The shift to digital thus portrayed as a game-changer echoes a vision shared on November 5, 2010 by Vice President Kroes: “Today our fragmented copyright system is ill-adapted to the real essence of art, which has no frontiers. Instead, that system has ended up giving a more prominent role to intermediaries than to artists. It irritates the public who often cannot access what artists want to offer and leaves a vacuum which is served by illegal content, depriving the artists of their well-deserved remuneration.” Interestingly, Ms Kroes made this most perceptive statement on addressing a conference held in Avignon, France, i.e. in cultural exception territory.

Digital technology contributes more to cultural diversity than the eponymous exception

Proper reference to timeless luminaries of world culture and to current policy makers with a vision helps set in the right perspective the “current efforts to set up a coalition of countries supporting the cultural exception” as reported by Europolitics following the “Rencontres cinématographiques de Dijon”. Actually who needs these crutches to cultural diversity arbitrarily allocated by governments made immune to rule-based trade now that the internet affords everybody an opportunity to create online and to check instantly if there is a public for their production?

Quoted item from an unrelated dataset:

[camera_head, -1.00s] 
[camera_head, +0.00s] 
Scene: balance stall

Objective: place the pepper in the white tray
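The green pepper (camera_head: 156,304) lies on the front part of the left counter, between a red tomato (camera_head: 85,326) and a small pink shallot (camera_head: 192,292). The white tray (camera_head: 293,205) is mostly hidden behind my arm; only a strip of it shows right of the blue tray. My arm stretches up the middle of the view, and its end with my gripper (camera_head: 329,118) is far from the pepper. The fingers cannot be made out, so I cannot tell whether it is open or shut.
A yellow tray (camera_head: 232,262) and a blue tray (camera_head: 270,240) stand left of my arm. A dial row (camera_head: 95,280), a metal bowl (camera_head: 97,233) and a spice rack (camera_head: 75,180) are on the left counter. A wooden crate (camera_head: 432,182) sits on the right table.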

However inconvenient this truth might sound to supporters of administered culture, bold, open minds ready to engage with their followers wherever they might be have been spearheading creation from the dawn of mankind. They stand for genuine creativity as opposed to the strand claimed by creators’ organizations: in digital times, the former hardly needs the latter to send millions into rapture.

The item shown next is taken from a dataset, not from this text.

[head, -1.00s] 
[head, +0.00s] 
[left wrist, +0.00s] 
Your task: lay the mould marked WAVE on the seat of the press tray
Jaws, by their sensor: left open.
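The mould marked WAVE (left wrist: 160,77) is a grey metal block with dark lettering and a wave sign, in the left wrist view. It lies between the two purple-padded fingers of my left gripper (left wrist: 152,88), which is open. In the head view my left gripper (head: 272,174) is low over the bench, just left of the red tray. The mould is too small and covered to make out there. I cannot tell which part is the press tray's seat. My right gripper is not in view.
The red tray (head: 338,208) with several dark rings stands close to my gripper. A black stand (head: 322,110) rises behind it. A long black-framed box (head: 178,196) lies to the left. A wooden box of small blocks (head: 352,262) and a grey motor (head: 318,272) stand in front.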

The very future of Europe’s diverse creativity and of its ability to innovate is at stake. Therefore the call of the European ICT industry for an open debate on alternatives to private copying levies must be heard by the EU institutions. Equally critical is the involvement of consumers in this debate: as recognized early on by true creators of sterling value such as Molière or Beaumarchais, the public is the ultimate arbiter of creation that stands the test of unrestricted space and time.